Transnational Association of Christian Colleges and Schools[edit]

Thanks for your contributions to improving the subject article. --Orlady (talk) 04:53, 26 December 2008 (UTC)[reply]

R. L. Hymers, Jr.[edit]

Dear Tgreach: You say this article needs additional citations for verification. Please help us by letting us know where these citations are needed. Wikipedia themselves have not asked for further citations. There are 26 citations in this short article already, which seems like quite a lot. If we need more, please tell us where you think they should go.

kdl4082

See the talk page, others have the same issue. Tgreach (talk) 19:37, 5 January 2009 (UTC)[reply]

Don Stewart Article[edit]

The article needs more verification and references and I thank you for pointing that out. You also did a good job in beginning the organizing structure of the article. However, just because a charge from a disgruntled former employee or a religious bigot appears in a news article or tabloid television program doesn’t make it true. In the matter of Stewart and his organization’s legal status there is no more reliable source or reference than the legal bodies that license and govern these corporations. Documentation from the Texas Secretary of State’s office shows that the Don Stewart Association has been non-profit in good standing for the past 20 years. I didn’t see how to access further records from their web-site, so when did this loss of non-profit status occur and how is it relevant if it is much older, since they have been doing things properly this long? There is no record of financial misuse. The US Tax court had a question of clerical filings and paper work that was cleared up in 2001. However, they have no record or charges of financial misconduct such as the eight million dollars to family members that you say your articles claim to have. What court or legal licensing board substantiated these claims? I can’t find it.

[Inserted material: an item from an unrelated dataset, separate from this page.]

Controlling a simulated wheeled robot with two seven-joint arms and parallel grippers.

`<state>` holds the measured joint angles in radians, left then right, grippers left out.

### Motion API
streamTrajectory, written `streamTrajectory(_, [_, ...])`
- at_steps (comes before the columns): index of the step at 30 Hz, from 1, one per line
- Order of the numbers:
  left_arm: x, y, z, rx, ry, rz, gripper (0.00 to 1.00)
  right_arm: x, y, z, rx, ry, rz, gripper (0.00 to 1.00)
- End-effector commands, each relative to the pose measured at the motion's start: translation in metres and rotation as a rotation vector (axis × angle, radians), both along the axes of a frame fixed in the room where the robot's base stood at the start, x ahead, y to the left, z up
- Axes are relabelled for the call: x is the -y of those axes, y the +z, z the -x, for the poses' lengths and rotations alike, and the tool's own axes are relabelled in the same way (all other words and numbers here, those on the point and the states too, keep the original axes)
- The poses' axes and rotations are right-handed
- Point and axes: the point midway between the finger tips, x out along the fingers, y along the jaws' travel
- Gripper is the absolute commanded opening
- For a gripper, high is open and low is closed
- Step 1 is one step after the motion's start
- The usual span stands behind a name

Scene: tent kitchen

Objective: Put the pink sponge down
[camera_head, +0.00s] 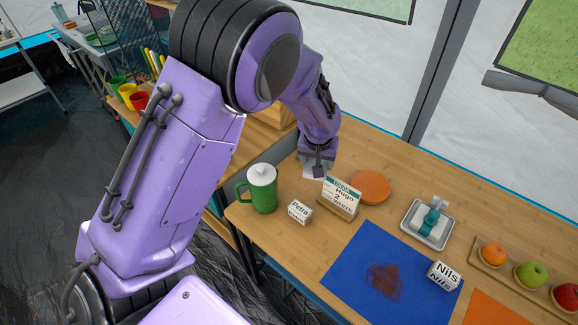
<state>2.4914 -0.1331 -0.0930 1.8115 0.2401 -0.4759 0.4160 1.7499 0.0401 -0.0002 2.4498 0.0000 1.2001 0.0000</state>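My left gripper (318,171) points down over the back left part of the wooden table, behind the name card stand. Its fingers are small and partly hidden, so I cannot tell whether they are open or shut. A small pale patch shows beside the fingertips; I cannot tell whether it is part of the pink sponge. No pink sponge is clearly visible elsewhere. My right gripper is not in view.
The table (300,240) holds a green pitcher (264,190), a Petra card (300,211), a Hugo card stand (340,197), an orange disc (370,187), a grey tray (447,236) with a teal bottle (431,219), a stained blue mat (350,267), a Nils card (443,275) and a fruit board (508,266).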

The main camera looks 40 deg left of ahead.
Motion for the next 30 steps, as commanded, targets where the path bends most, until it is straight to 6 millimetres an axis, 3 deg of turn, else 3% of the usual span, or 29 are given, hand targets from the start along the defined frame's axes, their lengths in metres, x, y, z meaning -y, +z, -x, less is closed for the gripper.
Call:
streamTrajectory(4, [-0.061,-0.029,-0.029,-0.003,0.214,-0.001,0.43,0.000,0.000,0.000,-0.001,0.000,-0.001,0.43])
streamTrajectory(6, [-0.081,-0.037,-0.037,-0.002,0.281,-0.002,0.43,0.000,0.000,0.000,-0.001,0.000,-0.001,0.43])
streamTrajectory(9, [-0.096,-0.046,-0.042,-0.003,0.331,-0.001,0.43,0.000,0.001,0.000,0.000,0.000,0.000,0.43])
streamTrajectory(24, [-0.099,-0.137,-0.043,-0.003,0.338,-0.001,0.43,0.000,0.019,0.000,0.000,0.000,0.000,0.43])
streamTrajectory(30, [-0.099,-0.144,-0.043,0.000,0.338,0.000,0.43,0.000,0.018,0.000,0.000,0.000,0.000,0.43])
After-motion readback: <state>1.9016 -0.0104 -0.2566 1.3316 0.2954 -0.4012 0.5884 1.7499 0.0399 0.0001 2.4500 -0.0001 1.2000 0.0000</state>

Secondly, it looks like Wikipedia is being used as a second web-site for the Trinity Foundation. Is this really okay with Wikipedia? While the organization is reassuring to Southern Baptist’s and finding your ministry criticized by them is a badge of honor for Pentecostals, using them and Fisher as a reference clearly violates Wikipedia’s NPOV.

Finally if you say anything about Stewart you have to mention his Green Prayer Cloth. I know it’s odd, but it doesn’t matter if you like it or not, that is what he is famous for and using his own words of why he does it from his television program, puts it safely inside Wikipedia’s NPOV guidelines.

I’m currently doing a lot of detailed research on healing evangelists for a possible book, not particularly favorable, but culturally and historically accurate and fair. They have many things to criticize, but my research shows they have also been unduly singled out in certain areas that other religious leaders haven’t. As I continue to research claims against them in print, particularly in legal matters, the misinformation and false claims are shocking.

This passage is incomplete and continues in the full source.